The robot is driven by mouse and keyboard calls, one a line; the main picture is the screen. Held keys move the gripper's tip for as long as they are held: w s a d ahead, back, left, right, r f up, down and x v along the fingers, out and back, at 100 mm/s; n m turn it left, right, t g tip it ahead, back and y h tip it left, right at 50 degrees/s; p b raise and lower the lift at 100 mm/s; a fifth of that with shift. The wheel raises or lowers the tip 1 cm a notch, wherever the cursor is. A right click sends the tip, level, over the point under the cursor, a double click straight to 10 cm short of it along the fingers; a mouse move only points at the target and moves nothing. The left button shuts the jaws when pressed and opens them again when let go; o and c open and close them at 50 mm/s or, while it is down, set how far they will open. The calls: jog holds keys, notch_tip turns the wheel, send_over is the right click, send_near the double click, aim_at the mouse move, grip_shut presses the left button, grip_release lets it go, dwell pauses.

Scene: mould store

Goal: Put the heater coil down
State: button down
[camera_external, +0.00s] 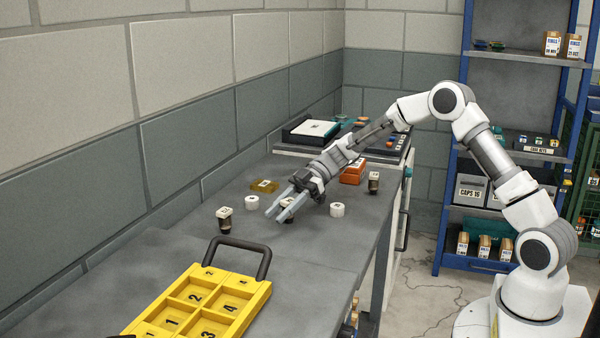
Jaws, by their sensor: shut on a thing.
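My gripper (287,205) is low over the grey bench, its fingers pointing down and left. It is shut on a small dark piece with a pale top, which I take to be the heater coil (287,202). The fingers hide much of it, and I cannot tell whether it touches the bench.
White rings (252,203) and (337,210) sit either side of my gripper. An amber block (264,186) and an orange box (353,172) lie behind. A yellow numbered tray (262,291) with a black handle is in front. Bare bench (310,245) lies between.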

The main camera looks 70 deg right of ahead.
· · · · · · ·
Work to be completed => Return from the data every line that holds "main".

Output below =>
The robot is driven by mouse and keyboard calls, one a line; the main picture is the screen. Held keys move the gripper's tip for as long as they are held: w s a d ahead, back, left, right, r f up, down and x v along the fingers, out and back, at 100 mm/s; n m turn it left, right, t g tip it ahead, back and y h tip it left, right at 50 degrees/s; p b raise and lower the lift at 100 mm/s; a fifth of that with shift. The wheel raises or lowers the tip 1 cm a notch, wherever the cursor is. A right click sends the tip, level, over the point under the cursor, a double click straight to 10 cm short of it along the fingers; a mouse move only points at the target and moves nothing. The left button shuts the jaws when pressed and opens them again when let go; o and c open and close them at 50 mm/s or, while it is down, set how far they will open. The calls: jog holds keys, notch_tip turns the wheel, send_over is the right click, send_near the double click, aim_at the mouse move, grip_shut presses the left button, grip_release lets it go, dwell pauses.
The main camera looks 70 deg right of ahead.

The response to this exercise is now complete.